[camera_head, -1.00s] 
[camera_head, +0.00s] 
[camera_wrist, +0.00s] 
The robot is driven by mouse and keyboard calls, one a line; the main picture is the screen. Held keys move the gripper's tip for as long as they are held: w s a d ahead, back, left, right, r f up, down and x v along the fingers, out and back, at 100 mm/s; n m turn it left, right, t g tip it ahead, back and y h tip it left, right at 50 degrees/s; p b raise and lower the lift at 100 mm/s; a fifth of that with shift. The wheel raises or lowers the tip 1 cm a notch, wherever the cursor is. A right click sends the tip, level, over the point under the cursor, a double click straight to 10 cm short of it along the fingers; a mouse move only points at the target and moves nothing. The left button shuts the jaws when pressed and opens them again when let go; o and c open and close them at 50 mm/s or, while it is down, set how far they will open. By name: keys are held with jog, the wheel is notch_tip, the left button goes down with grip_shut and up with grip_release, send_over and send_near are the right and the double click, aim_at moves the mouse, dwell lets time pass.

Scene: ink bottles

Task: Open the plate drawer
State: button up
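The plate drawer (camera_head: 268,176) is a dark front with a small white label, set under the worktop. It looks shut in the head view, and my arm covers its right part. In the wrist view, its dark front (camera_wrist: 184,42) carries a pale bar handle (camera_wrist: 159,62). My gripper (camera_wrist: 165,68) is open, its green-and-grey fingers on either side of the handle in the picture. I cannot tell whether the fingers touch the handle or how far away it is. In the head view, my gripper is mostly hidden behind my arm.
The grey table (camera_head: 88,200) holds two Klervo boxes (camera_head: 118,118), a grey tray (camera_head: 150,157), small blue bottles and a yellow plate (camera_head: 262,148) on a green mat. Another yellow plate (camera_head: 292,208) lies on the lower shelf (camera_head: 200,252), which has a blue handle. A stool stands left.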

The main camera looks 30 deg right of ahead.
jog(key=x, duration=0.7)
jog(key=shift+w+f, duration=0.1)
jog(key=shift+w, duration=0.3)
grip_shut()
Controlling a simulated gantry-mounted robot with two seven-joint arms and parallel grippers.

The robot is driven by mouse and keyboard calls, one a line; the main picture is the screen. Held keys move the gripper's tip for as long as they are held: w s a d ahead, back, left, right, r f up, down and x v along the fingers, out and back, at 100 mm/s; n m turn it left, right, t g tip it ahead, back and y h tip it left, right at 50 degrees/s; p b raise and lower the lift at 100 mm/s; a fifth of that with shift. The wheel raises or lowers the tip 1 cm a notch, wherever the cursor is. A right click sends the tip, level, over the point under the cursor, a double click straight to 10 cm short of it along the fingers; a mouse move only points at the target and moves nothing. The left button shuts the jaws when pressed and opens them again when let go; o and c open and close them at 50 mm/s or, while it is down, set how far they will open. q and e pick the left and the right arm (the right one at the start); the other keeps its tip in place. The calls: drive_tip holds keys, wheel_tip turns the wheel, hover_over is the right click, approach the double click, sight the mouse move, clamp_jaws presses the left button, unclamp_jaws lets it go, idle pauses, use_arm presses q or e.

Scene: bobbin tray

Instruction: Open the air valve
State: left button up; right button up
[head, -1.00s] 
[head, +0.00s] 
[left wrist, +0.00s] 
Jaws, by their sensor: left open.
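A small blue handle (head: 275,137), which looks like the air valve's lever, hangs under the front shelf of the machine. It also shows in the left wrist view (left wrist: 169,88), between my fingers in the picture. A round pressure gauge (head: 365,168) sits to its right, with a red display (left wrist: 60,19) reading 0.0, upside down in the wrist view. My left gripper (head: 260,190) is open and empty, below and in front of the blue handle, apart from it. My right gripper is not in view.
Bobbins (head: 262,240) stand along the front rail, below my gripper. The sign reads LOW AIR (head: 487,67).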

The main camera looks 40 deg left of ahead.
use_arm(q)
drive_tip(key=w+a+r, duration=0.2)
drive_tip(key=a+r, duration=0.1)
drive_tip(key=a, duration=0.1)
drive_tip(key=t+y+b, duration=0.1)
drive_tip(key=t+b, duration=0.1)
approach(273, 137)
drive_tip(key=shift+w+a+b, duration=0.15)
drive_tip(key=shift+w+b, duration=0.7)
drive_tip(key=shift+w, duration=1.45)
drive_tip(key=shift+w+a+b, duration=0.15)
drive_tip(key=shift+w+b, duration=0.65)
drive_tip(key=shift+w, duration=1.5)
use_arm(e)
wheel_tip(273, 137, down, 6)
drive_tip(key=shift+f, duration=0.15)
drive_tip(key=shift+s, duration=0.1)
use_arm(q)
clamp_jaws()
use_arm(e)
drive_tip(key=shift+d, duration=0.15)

....

* **STATED EXERCISE**:
From the first line to the last, please quote the material above exactly.

* **OUTPUT OF THE TASK**:
[camera_head, -1.00s] 
[camera_head, +0.00s] 
[camera_wrist, +0.00s] 
The robot is driven by mouse and keyboard calls, one a line; the main picture is the screen. Held keys move the gripper's tip for as long as they are held: w s a d ahead, back, left, right, r f up, down and x v along the fingers, out and back, at 100 mm/s; n m turn it left, right, t g tip it ahead, back and y h tip it left, right at 50 degrees/s; p b raise and lower the lift at 100 mm/s; a fifth of that with shift. The wheel raises or lowers the tip 1 cm a notch, wherever the cursor is. A right click sends the tip, level, over the point under the cursor, a double click straight to 10 cm short of it along the fingers; a mouse move only points at the target and moves nothing. The left button shuts the jaws when pressed and opens them again when let go; o and c open and close them at 50 mm/s or, while it is down, set how far they will open. By name: keys are held with jog, the wheel is notch_tip, the left button goes down with grip_shut and up with grip_release, send_over and send_near are the right and the double click, aim_at moves the mouse, dwell lets time pass.

Scene: ink bottles

Task: Open the plate drawer
State: button up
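The plate drawer (camera_head: 268,176) is a dark front with a small white label, set under the worktop. It looks shut in the head view, and my arm covers its right part. In the wrist view, its dark front (camera_wrist: 184,42) carries a pale bar handle (camera_wrist: 159,62). My gripper (camera_wrist: 165,68) is open, its green-and-grey fingers on either side of the handle in the picture. I cannot tell whether the fingers touch the handle or how far away it is. In the head view, my gripper is mostly hidden behind my arm.
The grey table (camera_head: 88,200) holds two Klervo boxes (camera_head: 118,118), a grey tray (camera_head: 150,157), small blue bottles and a yellow plate (camera_head: 262,148) on a green mat. Another yellow plate (camera_head: 292,208) lies on the lower shelf (camera_head: 200,252), which has a blue handle. A stool stands left.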

The main camera looks 30 deg right of ahead.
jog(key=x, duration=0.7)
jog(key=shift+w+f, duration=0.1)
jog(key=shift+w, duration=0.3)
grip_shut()
Controlling a simulated gantry-mounted robot with two seven-joint arms and parallel grippers.

The robot is driven by mouse and keyboard calls, one a line; the main picture is the screen. Held keys move the gripper's tip for as long as they are held: w s a d ahead, back, left, right, r f up, down and x v along the fingers, out and back, at 100 mm/s; n m turn it left, right, t g tip it ahead, back and y h tip it left, right at 50 degrees/s; p b raise and lower the lift at 100 mm/s; a fifth of that with shift. The wheel raises or lowers the tip 1 cm a notch, wherever the cursor is. A right click sends the tip, level, over the point under the cursor, a double click straight to 10 cm short of it along the fingers; a mouse move only points at the target and moves nothing. The left button shuts the jaws when pressed and opens them again when let go; o and c open and close them at 50 mm/s or, while it is down, set how far they will open. q and e pick the left and the right arm (the right one at the start); the other keeps its tip in place. The calls: drive_tip holds keys, wheel_tip turns the wheel, hover_over is the right click, approach the double click, sight the mouse move, clamp_jaws presses the left button, unclamp_jaws lets it go, idle pauses, use_arm presses q or e.

Scene: bobbin tray

Instruction: Open the air valve
State: left button up; right button up
[head, -1.00s] 
[head, +0.00s] 
[left wrist, +0.00s] 
Jaws, by their sensor: left open.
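A small blue handle (head: 275,137), which looks like the air valve's lever, hangs under the front shelf of the machine. It also shows in the left wrist view (left wrist: 169,88), between my fingers in the picture. A round pressure gauge (head: 365,168) sits to its right, with a red display (left wrist: 60,19) reading 0.0, upside down in the wrist view. My left gripper (head: 260,190) is open and empty, below and in front of the blue handle, apart from it. My right gripper is not in view.
Bobbins (head: 262,240) stand along the front rail, below my gripper. The sign reads LOW AIR (head: 487,67).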

The main camera looks 40 deg left of ahead.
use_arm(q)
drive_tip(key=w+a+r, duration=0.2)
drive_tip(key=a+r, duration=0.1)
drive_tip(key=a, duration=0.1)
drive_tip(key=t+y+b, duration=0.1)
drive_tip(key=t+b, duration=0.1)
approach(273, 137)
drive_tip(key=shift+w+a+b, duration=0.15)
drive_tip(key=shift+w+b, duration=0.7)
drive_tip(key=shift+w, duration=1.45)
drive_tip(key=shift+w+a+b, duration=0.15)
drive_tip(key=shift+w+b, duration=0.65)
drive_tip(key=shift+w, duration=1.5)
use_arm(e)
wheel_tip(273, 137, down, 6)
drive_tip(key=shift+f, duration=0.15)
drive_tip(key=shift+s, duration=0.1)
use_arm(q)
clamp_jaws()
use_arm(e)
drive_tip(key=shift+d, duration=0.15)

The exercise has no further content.